Jakub Kulesza pyta o zdrowie psychiczne urzędników
„Ta bulwersująca sytuacja wskazuje dobitnie na występującą w Polsce mentalność urzędniczą. Nakazuje ona być nadgorliwym w sprawach drobnych, a nie widzieć problemu w sprawach naprawdę ważnych dla interesu państwa” – pisze w interpelacji Jakub Kulesza
Poseł podkreśla, ze patologie takie jak karanie za kradzież batonika za 1 zł lub za zbieranie mchu lub chrustu na opał w lesie nie zniknęły wraz z nastaniem rządów PiS. Autor interpelacji powołuje się na Kodeks postępowania administracyjnego oraz Zarządzenie PRM w sprawie wytycznych w zakresie przestrzegania zasad służby cywilnej. Kulesza udowadnia, że urzędniczki oraz naczelnik US w Bartoszycach swoją nadgorliwością złamali zasady bezstronności, proporcjonalności i równego traktowania.
Kulesza zadał w swoim piśmie kilka pytań, które są kluczowe dla wyjaśnienia sprawy, oraz dla zadbania o to, by podobna sytuacja już się nie powtórzyła.
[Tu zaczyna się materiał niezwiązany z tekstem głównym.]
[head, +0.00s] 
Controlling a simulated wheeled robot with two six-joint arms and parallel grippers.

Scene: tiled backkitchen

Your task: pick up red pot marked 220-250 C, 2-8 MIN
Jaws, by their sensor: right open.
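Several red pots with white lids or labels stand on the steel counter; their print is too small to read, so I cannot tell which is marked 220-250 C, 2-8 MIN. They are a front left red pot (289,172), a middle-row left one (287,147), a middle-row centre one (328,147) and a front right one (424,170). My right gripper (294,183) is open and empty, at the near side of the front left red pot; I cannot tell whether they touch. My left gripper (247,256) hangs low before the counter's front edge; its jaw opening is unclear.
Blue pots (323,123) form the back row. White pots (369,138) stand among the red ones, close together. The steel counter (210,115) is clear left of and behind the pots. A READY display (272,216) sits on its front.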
Poseł Partii Wolność pyta między innymi o to czy wobec Pani naczelnik Małgorzaty Sipko zostały wyciągnięte jakiekolwiek konsekwencje, o zasadność wykonywanej dalej przez nią funkcji w świetle zaufania społecznego.
Ponadto posła interesuje zdanie samej Teresy Czerwińskiej na temat całej sytuacji. Pyta również, czy w Krajowej Administracji Skarbowej przeprowadzane są okresowe badania stanu zdrowia psychicznego urzędników. Sugeruje, że zasadnym byłoby ich wprowadzenie.